Brief
Output exactly, and only, the lines from the line containing "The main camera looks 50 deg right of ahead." through the line containing "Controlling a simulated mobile", both included.

══ Given data

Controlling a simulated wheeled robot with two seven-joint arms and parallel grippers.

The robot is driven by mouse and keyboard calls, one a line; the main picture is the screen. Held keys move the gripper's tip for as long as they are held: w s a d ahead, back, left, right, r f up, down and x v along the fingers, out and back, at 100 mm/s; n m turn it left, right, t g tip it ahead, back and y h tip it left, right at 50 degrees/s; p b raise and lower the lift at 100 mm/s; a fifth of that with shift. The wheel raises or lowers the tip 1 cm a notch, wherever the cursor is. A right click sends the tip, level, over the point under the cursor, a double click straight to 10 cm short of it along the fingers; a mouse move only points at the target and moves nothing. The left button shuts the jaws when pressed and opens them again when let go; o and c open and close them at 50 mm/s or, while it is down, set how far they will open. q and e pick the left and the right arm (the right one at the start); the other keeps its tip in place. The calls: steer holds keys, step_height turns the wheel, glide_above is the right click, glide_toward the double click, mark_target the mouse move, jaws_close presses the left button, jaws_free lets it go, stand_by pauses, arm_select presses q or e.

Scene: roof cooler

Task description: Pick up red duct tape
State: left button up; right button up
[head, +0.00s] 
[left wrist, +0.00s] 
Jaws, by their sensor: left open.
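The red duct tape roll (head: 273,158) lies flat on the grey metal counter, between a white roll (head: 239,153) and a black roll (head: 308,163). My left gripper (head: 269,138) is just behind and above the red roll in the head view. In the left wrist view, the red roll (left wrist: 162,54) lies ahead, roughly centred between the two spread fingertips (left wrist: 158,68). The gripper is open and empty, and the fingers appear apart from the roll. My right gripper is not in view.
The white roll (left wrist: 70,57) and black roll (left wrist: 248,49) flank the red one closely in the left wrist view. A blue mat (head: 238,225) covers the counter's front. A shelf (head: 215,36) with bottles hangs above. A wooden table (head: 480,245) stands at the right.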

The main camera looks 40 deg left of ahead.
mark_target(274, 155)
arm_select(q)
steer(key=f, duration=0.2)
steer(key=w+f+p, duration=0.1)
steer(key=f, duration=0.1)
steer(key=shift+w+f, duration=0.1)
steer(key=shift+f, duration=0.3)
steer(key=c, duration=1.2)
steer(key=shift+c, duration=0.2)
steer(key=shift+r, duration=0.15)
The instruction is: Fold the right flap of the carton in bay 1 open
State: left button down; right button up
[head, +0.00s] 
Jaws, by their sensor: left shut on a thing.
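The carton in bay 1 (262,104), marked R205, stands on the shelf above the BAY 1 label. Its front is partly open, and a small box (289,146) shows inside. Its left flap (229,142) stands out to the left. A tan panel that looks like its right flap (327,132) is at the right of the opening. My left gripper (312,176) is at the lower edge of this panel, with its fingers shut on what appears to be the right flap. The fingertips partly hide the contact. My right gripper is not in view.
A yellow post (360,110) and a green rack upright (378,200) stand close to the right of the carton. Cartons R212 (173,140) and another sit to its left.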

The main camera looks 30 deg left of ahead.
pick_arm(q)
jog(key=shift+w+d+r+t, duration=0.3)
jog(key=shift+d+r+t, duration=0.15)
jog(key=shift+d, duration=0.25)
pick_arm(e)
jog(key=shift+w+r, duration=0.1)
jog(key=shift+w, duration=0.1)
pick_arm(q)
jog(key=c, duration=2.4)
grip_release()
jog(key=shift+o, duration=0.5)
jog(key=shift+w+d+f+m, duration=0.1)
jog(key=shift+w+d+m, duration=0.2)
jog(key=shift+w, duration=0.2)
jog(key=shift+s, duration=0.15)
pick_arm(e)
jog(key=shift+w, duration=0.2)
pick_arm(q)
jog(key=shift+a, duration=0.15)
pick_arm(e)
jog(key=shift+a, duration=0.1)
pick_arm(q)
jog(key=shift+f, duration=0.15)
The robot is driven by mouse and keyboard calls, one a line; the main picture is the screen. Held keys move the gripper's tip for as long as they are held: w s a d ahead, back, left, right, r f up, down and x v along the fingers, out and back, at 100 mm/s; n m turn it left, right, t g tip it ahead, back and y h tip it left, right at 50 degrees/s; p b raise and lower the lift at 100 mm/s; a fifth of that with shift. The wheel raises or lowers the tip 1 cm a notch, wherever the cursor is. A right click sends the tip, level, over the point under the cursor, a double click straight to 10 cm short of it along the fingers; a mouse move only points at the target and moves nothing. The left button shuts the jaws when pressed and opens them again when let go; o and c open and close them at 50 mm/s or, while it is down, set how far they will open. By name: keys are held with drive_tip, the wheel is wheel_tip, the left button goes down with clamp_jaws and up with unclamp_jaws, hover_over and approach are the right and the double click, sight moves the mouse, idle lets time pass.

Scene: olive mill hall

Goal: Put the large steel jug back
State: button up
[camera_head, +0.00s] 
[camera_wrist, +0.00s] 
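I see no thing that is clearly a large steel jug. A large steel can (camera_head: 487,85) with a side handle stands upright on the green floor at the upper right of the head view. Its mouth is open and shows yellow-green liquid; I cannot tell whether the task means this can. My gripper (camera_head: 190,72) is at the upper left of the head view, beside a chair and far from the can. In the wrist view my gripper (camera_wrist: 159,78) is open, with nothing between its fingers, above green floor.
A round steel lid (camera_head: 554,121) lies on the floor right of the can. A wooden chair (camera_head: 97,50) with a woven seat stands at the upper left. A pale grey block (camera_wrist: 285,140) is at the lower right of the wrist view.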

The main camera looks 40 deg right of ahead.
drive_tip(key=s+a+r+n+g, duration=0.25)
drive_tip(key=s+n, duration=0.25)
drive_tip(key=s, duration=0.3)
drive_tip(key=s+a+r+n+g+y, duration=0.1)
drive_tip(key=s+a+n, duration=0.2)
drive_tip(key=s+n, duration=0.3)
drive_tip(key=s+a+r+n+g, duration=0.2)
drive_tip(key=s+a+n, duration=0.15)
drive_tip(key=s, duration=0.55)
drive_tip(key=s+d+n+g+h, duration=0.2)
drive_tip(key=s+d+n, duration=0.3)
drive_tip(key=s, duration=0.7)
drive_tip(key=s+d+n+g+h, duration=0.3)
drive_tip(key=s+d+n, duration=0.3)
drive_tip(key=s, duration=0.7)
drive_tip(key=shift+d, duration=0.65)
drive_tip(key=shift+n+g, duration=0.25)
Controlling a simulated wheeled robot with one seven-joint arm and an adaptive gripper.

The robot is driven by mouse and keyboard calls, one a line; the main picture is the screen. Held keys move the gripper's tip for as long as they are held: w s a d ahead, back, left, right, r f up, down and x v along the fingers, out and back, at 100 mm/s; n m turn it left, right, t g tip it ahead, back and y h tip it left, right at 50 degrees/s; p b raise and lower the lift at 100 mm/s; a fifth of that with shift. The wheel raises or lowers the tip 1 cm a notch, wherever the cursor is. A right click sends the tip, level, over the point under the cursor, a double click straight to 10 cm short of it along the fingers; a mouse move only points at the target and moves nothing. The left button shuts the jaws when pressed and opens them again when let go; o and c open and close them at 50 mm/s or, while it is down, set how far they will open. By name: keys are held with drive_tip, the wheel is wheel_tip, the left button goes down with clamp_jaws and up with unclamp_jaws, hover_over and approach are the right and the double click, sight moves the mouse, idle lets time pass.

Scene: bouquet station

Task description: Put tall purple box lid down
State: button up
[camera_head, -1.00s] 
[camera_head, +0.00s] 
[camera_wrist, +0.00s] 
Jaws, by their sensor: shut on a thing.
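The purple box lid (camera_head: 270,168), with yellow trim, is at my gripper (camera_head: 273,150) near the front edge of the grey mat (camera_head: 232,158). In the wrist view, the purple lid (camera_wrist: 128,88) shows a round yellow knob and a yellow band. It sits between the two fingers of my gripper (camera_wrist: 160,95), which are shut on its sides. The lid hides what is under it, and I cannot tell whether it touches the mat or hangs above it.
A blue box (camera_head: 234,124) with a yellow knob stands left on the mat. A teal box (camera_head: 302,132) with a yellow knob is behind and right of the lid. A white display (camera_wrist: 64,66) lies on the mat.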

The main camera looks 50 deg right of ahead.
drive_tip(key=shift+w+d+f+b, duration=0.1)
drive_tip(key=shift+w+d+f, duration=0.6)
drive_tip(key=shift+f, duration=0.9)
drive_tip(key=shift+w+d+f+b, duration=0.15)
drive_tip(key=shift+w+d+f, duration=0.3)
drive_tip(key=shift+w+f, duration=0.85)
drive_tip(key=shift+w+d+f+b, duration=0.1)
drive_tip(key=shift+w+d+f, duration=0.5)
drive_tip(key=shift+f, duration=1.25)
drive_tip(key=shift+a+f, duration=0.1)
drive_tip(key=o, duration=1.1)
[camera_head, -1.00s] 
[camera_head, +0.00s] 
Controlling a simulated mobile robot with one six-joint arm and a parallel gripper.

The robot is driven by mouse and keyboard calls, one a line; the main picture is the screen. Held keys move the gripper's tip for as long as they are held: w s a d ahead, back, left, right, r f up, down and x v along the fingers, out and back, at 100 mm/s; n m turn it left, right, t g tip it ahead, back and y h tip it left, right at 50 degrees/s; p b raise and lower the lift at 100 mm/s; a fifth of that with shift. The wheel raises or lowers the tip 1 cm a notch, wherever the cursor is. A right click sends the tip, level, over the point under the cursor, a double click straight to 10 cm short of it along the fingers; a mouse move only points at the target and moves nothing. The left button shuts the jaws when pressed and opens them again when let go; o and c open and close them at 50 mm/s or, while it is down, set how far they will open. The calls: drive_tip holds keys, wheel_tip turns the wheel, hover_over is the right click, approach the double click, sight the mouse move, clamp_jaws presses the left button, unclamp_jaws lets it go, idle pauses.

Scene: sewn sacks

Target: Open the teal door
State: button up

════

Solution
The main camera looks 50 deg right of ahead.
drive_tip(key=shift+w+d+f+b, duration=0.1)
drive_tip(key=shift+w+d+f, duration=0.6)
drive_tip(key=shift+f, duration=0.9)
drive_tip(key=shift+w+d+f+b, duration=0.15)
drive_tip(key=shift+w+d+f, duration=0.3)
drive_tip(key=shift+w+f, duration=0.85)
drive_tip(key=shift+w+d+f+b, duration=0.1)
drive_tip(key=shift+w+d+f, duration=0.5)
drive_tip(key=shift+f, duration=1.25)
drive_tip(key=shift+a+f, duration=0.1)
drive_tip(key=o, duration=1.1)
[camera_head, -1.00s] 
[camera_head, +0.00s] 
Controlling a simulated mobile robot with one six-joint arm and a parallel gripper.

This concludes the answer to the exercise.